Selecting the Right Transformer Turns Ratio for a Given Voltage

[savvej]

Considering a practical transformer,
We can get a given voltage and corresponding current ratio by selecting a particular turns ratio.
ie. V1/V2=N1/N2=i2/i1
Say that I want to make a 240V/60V.
Now 240/60 volts ratio can be acheived by considering different no. of turns on primary(P) and secondary(S).
like:
1)P=4 turns ,S=1 turn
2)P=24 turns,S=6 turns
3)P=120 turns ,S=30 turns
4)P=240 turns,S=60 turns
5)P=4800 turns S=1200 turns
So we have various options for a given voltage ratio.So will each of the above turns ratio work?
Then why do we have 230-60V / or 230-12V transformers so bulky.How does current rating affect no. of turns?

 

[mdjensen22]

What do you know about transformers and how they alter the voltage & current?
If you want a specific secondary power (current @ a voltage), what do you think your primary power needs to be?

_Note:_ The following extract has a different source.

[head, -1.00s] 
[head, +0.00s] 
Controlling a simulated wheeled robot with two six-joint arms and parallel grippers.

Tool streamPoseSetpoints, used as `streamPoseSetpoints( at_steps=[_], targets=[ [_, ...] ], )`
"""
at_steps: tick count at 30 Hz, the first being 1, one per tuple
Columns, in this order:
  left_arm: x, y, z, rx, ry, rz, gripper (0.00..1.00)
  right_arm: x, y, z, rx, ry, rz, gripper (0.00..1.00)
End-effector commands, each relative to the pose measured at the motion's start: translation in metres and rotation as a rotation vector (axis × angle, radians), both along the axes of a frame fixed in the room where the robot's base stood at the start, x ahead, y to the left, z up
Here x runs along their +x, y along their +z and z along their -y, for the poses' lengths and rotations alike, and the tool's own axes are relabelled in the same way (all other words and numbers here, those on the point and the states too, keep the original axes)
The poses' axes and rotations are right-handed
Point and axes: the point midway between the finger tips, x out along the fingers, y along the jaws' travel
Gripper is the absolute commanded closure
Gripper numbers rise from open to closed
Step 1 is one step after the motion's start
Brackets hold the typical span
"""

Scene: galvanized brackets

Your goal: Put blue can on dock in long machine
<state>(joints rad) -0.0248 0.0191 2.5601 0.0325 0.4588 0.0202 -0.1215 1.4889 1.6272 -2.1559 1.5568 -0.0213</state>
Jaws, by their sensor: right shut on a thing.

read http://sound.westhost.com/xfmr.htm as a starting point (there are 2 sections - read both). It may help address some of your questions.

 

[The Electrician]

Since you will be applying 240 VAC to the primary in all cases, the number of turns will be determined by the flux density you want in the core. The size of the core will be determined by the amount of power you want the transformer to handle.

Have a look at this: http://en.wikibooks.org/wiki/Electronics/Transformer_Design

There are many further references at the bottom of the page.

 

[savvej]

What I have come up with is this:
Consider a P=240 S=60 turn transformer.What I think is that if I wind such a transformer ,And if I check up Voltage at secondary,it should be indeed be 60V ,IF NO LOAD WILL BE CONNECTED.But if I connect a load,due to the current set up ,opposing flux will be set up in the core and to maintain flux,current will be drawn from the primary.But what will happen in this case is,though all flux of primary is linked with secondary,not all flux of secondary will be linked with primary(if the no. of turns are sufficiently small) and hence,the transformer will not be able to deliver any current.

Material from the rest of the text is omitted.